We should reflect on why that is. Last year Jennifer Aniston observed that there are “no more movie stars” anymore, and “no more glamour.” There’s a reason for this declension, and you’ll be unsurprised to learn that Zack Morris the Elder thinks it’s mostly because of the smart phone. Years ago the movies were a magical sort of escape, a medium of exchange through which you could sort of comprehensively forget about the world for a bit, lose yourself and not worry about anything for a while. Movie stars assumed a specialized sort of role in this firmament, familiar faces upon which we projected a happy set of feelings and associations. It was good, harmless stuff. What now? The smart phone offers a 24/7 escape for everyone who uses it. Look around the next time you go out: Everywhere you go everyone’s on one, always drawn in, forever escaping, ever-distracted, never-present. What the movies used to provide in healthy doses, the smart phone provides in comprehensive form. We don’t need Arnold anymore, or any of them. We have our phones.
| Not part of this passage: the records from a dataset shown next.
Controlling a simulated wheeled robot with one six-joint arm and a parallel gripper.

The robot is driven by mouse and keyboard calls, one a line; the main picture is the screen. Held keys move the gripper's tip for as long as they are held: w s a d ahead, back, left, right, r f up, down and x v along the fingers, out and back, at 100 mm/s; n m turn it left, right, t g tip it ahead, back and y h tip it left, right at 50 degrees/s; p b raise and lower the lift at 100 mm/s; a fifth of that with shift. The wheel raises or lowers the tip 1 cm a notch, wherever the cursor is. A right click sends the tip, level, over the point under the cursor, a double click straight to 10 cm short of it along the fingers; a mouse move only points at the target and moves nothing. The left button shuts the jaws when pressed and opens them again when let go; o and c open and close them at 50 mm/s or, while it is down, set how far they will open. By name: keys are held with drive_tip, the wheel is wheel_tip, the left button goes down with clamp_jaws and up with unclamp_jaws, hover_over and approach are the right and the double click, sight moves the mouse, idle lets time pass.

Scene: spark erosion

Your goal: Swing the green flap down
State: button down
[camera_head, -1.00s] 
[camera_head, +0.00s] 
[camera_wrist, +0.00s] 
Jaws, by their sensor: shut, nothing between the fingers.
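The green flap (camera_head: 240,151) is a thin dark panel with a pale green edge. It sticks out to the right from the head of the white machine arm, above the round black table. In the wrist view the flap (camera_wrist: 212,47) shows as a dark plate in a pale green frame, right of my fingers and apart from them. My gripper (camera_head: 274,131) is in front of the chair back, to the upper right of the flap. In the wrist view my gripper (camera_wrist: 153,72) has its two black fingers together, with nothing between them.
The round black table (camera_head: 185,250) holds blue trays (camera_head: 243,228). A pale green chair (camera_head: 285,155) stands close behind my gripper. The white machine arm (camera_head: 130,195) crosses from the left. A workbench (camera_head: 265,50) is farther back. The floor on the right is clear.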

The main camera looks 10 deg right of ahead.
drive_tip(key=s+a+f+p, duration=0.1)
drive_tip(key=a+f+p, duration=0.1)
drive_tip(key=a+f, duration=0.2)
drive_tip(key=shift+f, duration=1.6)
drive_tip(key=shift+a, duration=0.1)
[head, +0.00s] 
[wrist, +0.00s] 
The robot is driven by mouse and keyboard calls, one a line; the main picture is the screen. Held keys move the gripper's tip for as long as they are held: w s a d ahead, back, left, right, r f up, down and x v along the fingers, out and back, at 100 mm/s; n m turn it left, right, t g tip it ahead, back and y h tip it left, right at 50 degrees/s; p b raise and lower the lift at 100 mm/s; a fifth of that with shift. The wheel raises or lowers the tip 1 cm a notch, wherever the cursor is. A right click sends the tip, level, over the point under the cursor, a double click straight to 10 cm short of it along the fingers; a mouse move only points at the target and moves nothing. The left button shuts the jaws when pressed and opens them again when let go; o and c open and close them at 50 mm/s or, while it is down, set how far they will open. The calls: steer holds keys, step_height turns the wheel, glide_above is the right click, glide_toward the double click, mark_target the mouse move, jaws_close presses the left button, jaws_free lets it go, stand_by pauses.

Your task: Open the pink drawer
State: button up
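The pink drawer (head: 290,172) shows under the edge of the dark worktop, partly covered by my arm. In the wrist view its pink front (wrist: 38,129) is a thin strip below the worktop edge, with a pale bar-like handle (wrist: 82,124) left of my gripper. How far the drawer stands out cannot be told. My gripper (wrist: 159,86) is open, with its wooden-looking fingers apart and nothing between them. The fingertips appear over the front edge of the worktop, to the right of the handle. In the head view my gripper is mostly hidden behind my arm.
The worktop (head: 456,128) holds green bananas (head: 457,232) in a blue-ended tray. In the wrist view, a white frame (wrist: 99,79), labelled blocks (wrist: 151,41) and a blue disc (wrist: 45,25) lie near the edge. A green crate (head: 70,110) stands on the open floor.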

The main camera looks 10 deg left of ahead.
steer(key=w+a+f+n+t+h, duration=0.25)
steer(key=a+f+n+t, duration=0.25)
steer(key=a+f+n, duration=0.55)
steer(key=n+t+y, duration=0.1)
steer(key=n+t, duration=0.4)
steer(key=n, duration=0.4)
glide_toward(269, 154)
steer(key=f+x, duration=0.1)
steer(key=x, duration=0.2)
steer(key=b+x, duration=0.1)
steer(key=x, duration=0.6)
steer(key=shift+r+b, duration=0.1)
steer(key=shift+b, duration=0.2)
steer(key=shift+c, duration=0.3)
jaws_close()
Maybe that’s a stretch. But I don’t think it’s a mistake that the beginning of the decline of the movie-star-qua-movie-star can be tracked quite closely to, say, 2007-2010 or so, coinciding quite perfectly with the emergence and rise of the smart phone. Look back at when the cinematic landscape began to shift to its present miserable condition and you can see the seeds emerging around that time. The sad fact is that the dearth of Arnolds today isn’t a natural, inevitable phenomenon, but rather one we chose, deliberately and eagerly. The era of the movie star is over because we preferred our phones instead. There are no more Kindergarten Cops, just phones. It’s the world we’ve created for ourselves.